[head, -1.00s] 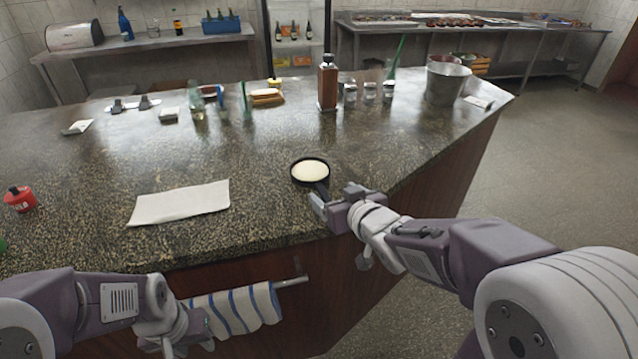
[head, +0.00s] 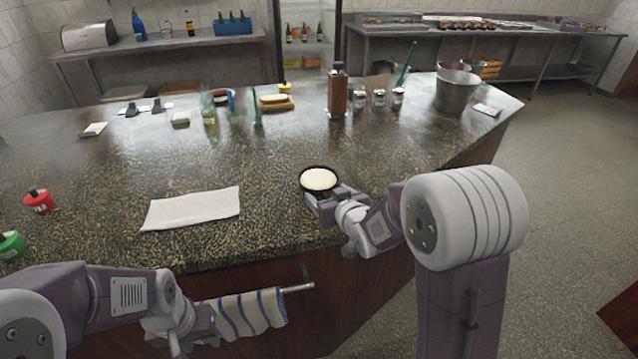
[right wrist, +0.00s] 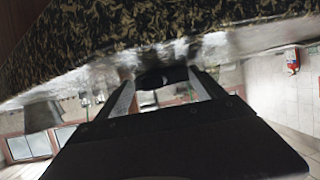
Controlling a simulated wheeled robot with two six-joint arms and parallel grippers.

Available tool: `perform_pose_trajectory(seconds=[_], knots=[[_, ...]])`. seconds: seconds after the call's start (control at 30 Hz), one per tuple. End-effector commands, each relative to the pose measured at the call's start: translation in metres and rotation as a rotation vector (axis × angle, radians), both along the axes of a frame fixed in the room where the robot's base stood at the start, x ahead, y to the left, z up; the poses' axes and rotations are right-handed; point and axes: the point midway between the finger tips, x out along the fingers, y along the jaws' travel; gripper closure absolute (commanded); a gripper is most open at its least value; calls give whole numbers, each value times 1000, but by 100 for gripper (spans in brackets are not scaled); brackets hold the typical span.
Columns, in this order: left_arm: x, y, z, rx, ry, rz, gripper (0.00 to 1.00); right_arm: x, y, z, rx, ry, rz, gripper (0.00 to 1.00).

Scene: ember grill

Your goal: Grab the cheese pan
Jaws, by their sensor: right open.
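The cheese pan (head: 319,180) is a small round black pan with a pale, creamy filling. It sits on the stone counter near its front edge. My right gripper (head: 322,201) is at the near side of the pan, where the handle is mostly hidden. In the right wrist view the right gripper (right wrist: 163,88) is open, and a dark piece that looks like the pan's handle (right wrist: 162,77) shows between its fingers. I cannot tell whether they touch. My left gripper (head: 205,325) is low at the left, in front of the counter and by the towel; its jaws are unclear.
A white cloth (head: 192,208) lies left of the pan. A red can (head: 39,202) and a green can (head: 11,245) are at far left. A striped towel (head: 250,313) hangs on a rail (head: 299,288). A metal bucket (head: 457,91) and bottles stand farther back.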

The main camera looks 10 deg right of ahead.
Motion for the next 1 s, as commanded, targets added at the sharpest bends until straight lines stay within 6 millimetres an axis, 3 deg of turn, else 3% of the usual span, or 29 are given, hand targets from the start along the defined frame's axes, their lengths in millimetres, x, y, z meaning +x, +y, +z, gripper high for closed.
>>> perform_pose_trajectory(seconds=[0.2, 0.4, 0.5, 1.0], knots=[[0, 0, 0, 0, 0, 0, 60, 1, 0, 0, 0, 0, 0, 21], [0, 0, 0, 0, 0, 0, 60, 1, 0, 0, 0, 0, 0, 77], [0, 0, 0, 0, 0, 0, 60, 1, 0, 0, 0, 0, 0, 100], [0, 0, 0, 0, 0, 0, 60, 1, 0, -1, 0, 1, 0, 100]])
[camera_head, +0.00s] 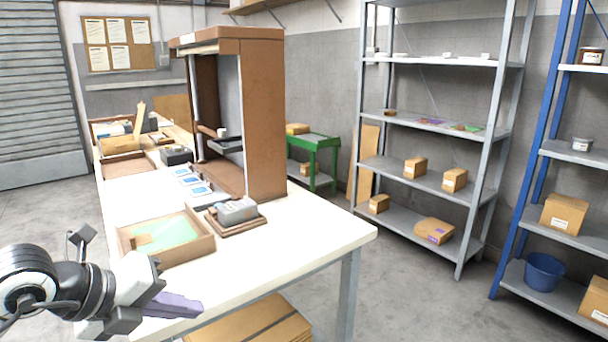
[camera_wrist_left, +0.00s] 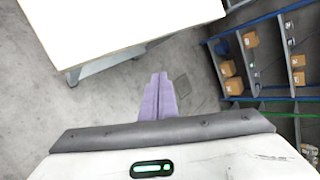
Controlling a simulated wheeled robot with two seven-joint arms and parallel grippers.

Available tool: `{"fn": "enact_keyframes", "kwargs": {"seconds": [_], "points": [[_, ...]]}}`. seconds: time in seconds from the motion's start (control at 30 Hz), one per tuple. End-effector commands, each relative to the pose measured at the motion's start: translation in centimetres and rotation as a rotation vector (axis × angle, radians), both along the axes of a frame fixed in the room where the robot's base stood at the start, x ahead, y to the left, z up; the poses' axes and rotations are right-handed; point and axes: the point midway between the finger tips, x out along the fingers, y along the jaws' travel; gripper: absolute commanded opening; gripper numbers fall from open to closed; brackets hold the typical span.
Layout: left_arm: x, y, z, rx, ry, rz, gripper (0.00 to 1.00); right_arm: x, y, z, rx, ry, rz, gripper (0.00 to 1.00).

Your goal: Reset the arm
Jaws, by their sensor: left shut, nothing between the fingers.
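My left gripper (camera_head: 178,304) is at the lower left of the head view, beside the near left edge of the white table (camera_head: 310,238). Its purple fingers are together with nothing between them. In the left wrist view the closed fingers (camera_wrist_left: 158,98) point out over the grey floor, clear of the table (camera_wrist_left: 120,30). My right gripper is in neither view.
On the table stand a brown cabinet (camera_head: 265,120), a wooden tray with a green bottom (camera_head: 208,250) and a grey device on a brown base (camera_head: 238,210). Grey shelves (camera_head: 440,185) and a blue-framed shelf (camera_head: 512,225) stand at the right. The floor between is free.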

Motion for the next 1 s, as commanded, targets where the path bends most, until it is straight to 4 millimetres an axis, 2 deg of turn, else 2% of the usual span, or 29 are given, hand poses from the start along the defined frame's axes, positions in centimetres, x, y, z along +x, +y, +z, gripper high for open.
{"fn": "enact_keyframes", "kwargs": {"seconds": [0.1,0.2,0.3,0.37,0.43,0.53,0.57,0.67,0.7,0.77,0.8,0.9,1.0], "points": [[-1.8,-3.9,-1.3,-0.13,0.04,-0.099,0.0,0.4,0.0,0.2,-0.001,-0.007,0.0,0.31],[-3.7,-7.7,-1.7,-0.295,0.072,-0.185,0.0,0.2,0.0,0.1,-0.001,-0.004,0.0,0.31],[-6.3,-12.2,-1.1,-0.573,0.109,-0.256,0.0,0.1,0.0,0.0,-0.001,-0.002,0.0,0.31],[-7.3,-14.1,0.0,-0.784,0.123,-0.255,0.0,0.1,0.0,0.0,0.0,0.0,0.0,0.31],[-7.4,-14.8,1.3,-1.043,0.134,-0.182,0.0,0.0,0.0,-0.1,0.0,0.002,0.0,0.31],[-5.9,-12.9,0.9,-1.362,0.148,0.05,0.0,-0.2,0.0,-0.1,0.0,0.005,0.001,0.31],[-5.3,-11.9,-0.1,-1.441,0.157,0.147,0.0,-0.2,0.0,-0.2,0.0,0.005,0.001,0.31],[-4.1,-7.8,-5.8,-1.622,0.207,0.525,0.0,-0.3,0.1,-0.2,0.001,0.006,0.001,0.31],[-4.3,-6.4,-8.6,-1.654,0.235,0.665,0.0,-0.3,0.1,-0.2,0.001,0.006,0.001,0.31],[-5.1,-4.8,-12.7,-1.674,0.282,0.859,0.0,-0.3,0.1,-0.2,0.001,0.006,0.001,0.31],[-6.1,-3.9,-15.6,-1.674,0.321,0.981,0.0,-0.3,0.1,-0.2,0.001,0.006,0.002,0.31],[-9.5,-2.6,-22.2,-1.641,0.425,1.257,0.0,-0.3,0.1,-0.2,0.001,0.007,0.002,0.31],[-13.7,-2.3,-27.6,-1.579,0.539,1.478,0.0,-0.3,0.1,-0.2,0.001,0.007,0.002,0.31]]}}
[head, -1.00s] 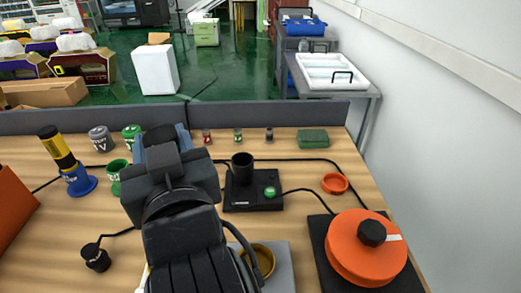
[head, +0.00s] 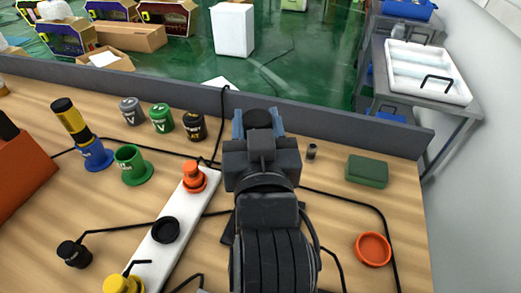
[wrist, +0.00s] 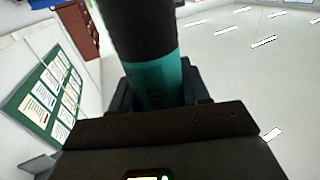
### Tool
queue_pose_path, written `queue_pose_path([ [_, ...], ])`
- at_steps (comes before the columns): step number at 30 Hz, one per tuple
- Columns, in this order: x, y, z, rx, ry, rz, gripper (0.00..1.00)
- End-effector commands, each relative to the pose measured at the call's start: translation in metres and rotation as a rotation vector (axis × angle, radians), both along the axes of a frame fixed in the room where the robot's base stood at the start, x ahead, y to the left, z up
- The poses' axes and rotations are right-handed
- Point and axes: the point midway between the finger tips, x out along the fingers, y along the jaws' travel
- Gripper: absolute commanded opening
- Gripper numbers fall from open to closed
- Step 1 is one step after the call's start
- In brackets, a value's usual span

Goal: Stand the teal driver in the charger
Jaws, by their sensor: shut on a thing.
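My gripper (head: 258,120) is near the back of the table in the head view, seen from behind. The wrist view shows it shut around the teal driver (wrist: 155,80), a cylinder with a black upper part and a teal lower part. In the head view the driver is hidden by my gripper and arm. The charger, which I take to be a black base (head: 228,238), is mostly covered by my arm; only a dark edge shows to the left. I cannot tell the driver's height above the table or its tilt.
A yellow-black driver (head: 70,120) stands in a blue holder (head: 95,155), beside an open green holder (head: 130,165). A white strip (head: 145,255) carries orange, black and yellow round parts. A green box (head: 367,171) and orange ring (head: 373,249) are on the right. Cables cross the table.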

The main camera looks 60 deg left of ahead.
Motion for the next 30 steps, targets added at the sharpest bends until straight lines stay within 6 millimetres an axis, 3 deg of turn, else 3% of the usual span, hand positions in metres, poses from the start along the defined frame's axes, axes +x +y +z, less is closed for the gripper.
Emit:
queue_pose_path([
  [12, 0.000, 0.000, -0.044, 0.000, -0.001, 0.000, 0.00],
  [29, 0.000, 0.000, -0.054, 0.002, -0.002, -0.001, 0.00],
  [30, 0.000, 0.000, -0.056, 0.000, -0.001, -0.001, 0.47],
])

> What is expected
Extract the lines of the preceding material that run from the line with "Scene: ember grill" through the line with "The main camera looks 10 deg right of ahead.", inclusive, reproducing them exactly and adding nothing.

> Reply
Scene: ember grill

Your goal: Grab the cheese pan
Jaws, by their sensor: right open.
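The cheese pan (head: 319,180) is a small round black pan with a pale, creamy filling. It sits on the stone counter near its front edge. My right gripper (head: 322,201) is at the near side of the pan, where the handle is mostly hidden. In the right wrist view the right gripper (right wrist: 163,88) is open, and a dark piece that looks like the pan's handle (right wrist: 162,77) shows between its fingers. I cannot tell whether they touch. My left gripper (head: 205,325) is low at the left, in front of the counter and by the towel; its jaws are unclear.
A white cloth (head: 192,208) lies left of the pan. A red can (head: 39,202) and a green can (head: 11,245) are at far left. A striped towel (head: 250,313) hangs on a rail (head: 299,288). A metal bucket (head: 457,91) and bottles stand farther back.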

The main camera looks 10 deg right of ahead.

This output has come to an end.